Julian STRUBE
Julian STRUBE
Assistant Professor
Room 012, 5th floor
Julian Strube is Assistant Professor in Religious Studies. He works from a global historical perspective about the relationship between religion and politics, as well as debates about the meaning of religion, science, and philosophy since the eighteenth century. In the Cluster of Excellence "Religion and Politics" at the University of Münster, he started a project on exchanges between Hindu and Christian reformers, orientalists, theologians, and esotericists, which he continues and expands in Vienna. He previously completed a DFG-funded postdoc project about "Tantra within the Context of a Global Religious History of the Nineteenth and Twentieth Centuries," which focuses on the exchanges between Bengali and Western intellectuals in colonial Bengal. To this end, he works with sources in various European languages and in Bengali. He studied Medieval/Modern History, Philosophy, and Religious Studies at the University of Heidelberg (M.A. 2010; Ph.D. 2015). His studies and a temporary replacement as associate professor led him to the University of Amsterdam in the years 2009 and 2018, respectively. In the context of his M.A. thesis, he worked on the relationship between völkisch movements, National Socialism, neo-Nazism, and esotericism. This resulted in his first monograph about the fictitious energy Vril and its reception since the nineteenth century (Wilhelm Fink 2013). In 2015, he received his Ph.D. in Religious Studies for his dissertation about the relationship between Socialism, Catholicism, and Occultism in Nineteenth-Century France (published by De Gruyter in 2016, funded by the German National Academic Foundation).
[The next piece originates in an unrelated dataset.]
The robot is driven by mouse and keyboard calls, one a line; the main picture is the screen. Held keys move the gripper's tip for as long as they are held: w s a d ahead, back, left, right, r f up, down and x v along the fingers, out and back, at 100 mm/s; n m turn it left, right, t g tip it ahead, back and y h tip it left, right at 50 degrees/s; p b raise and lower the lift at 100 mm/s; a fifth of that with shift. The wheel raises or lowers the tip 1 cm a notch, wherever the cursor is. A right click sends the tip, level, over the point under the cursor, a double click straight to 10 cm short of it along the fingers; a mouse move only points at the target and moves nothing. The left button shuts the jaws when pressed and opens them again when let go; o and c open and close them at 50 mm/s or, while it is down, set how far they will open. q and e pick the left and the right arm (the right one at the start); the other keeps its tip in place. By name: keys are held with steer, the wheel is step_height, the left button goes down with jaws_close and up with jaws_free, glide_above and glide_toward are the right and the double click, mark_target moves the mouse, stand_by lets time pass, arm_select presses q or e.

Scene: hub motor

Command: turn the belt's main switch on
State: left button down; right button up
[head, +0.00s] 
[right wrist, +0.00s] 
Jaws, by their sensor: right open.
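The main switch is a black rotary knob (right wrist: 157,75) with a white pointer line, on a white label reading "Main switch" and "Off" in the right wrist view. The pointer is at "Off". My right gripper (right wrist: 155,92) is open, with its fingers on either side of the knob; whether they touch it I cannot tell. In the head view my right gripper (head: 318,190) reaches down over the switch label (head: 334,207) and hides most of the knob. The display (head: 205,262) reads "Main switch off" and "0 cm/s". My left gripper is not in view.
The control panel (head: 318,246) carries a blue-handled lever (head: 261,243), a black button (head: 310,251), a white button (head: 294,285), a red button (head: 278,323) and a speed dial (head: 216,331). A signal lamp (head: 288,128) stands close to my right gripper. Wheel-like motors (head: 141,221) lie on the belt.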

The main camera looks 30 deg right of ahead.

He received his Habilitation in Religious Studies at the University of Heidelberg in November 2020. In the winter semester of 2020/2021, he replaced the chair for Missiology, Ecumene, and Religious Studies at the University of Hamburg. He recently published Theosophy Across Boundaries, co-edited with Hans-Martin Krämer (State University of New York Press, 2020), followed by New Approaches to the Study of Esotericism (Brill, 2021, co-edited with Egil Asprem). Moreover, he co-edited a forthcoming special issue on "Global Religious History" with Giovanni Maltese for Method & Theory in the Study of Religion. In march 2022, his next monograph, Global Tantra: Religion, Science, and Nationalism in Colonial Modernity, was published with Oxford University Press.